* BEGIN RECORDS FOR PROCESSING *

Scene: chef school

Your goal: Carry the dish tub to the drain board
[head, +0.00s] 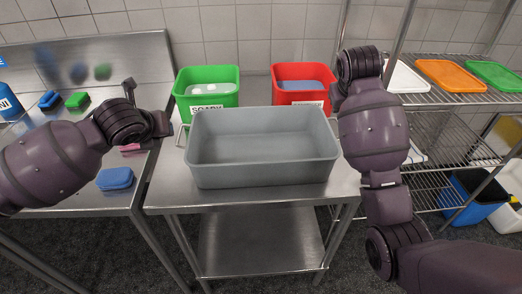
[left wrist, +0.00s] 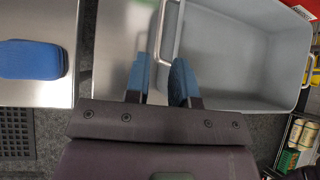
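The grey dish tub (head: 262,177) stands upright on a steel table (head: 170,197) in the head view. In the left wrist view, the tub (left wrist: 240,50) has a metal bar handle (left wrist: 179,35) at its left end and another at its right. My left gripper (left wrist: 157,75) is open, its blue-padded fingers apart near the left handle; I cannot tell whether the bar is between them. In the head view it sits left of the tub (head: 158,123). My right gripper (head: 338,98) is by the tub's right end, its fingers mostly hidden by the wrist. Which surface is the drain board is unclear.
A green tub (head: 208,76) and a red tub (head: 302,73) stand behind the grey tub. A steel counter (head: 75,187) at left holds a blue sponge (head: 115,179) and other small items. A wire shelf (head: 430,100) with trays stands at right. A lower shelf (head: 260,243) is bare.

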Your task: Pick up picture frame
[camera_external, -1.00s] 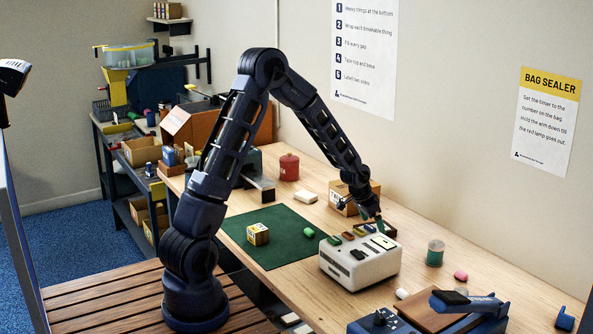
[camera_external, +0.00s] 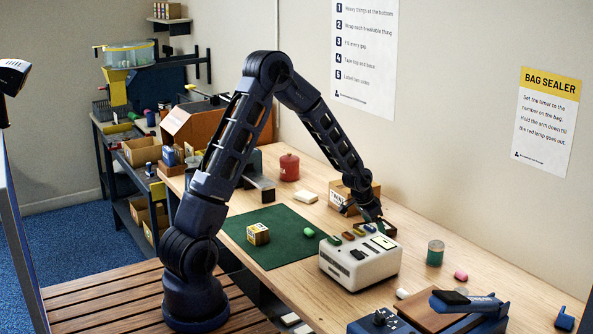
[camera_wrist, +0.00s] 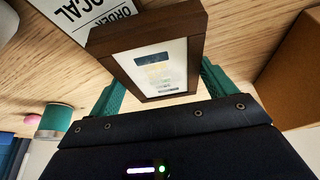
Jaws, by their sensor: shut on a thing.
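The picture frame (camera_wrist: 150,50), with a dark brown wooden border and a pale printed picture, fills the upper middle of the wrist view. My gripper (camera_wrist: 163,84) has one green finger on each side of it and is shut on it. In the external view my gripper (camera_external: 372,218) is low over the bench, behind the white machine. Only a small dark part of the frame seems to show there, mostly hidden by the machine and the gripper. I cannot tell whether the frame touches the bench.
The white machine (camera_external: 345,268) with several coloured items on top stands in front of my gripper. A cardboard box (camera_external: 340,196) is close behind it. A green jar (camera_external: 435,253) stands to the right. A white printed sign (camera_wrist: 88,14) lies beside the frame.

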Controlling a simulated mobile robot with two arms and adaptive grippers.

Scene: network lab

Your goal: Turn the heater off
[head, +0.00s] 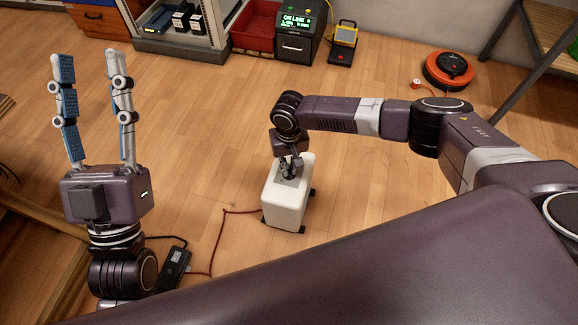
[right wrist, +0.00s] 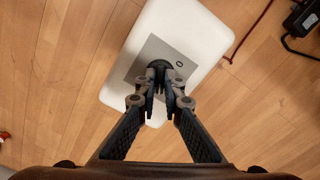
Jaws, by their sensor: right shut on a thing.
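The heater (head: 285,207) is a white, rounded box standing on the wooden floor in the middle of the head view. In the right wrist view the heater (right wrist: 190,30) shows a grey panel on its top with a dark round knob (right wrist: 158,66) and a small mark beside it. My right gripper (head: 290,172) reaches down onto the heater's top. In the right wrist view its fingertips are closed around the knob. Which way the knob points is hard to tell. My left gripper (head: 90,62) points up at the left, open and empty, away from the heater.
A red cord (head: 222,235) runs from the heater to a black power strip (head: 174,268) on the floor. Behind stand a red bin (head: 254,24), a dark unit with a lit display (head: 297,30), a yellow lamp (head: 345,36) and an orange robot vacuum (head: 449,69). Floor around the heater is clear.

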* END RECORDS FOR PROCESSING *

STATED TASK>
Show each line of the listing that holds the string "Your".

RESULT FOR THIS TASK>
Your goal: Carry the dish tub to the drain board
Your task: Pick up picture frame
Your goal: Turn the heater off

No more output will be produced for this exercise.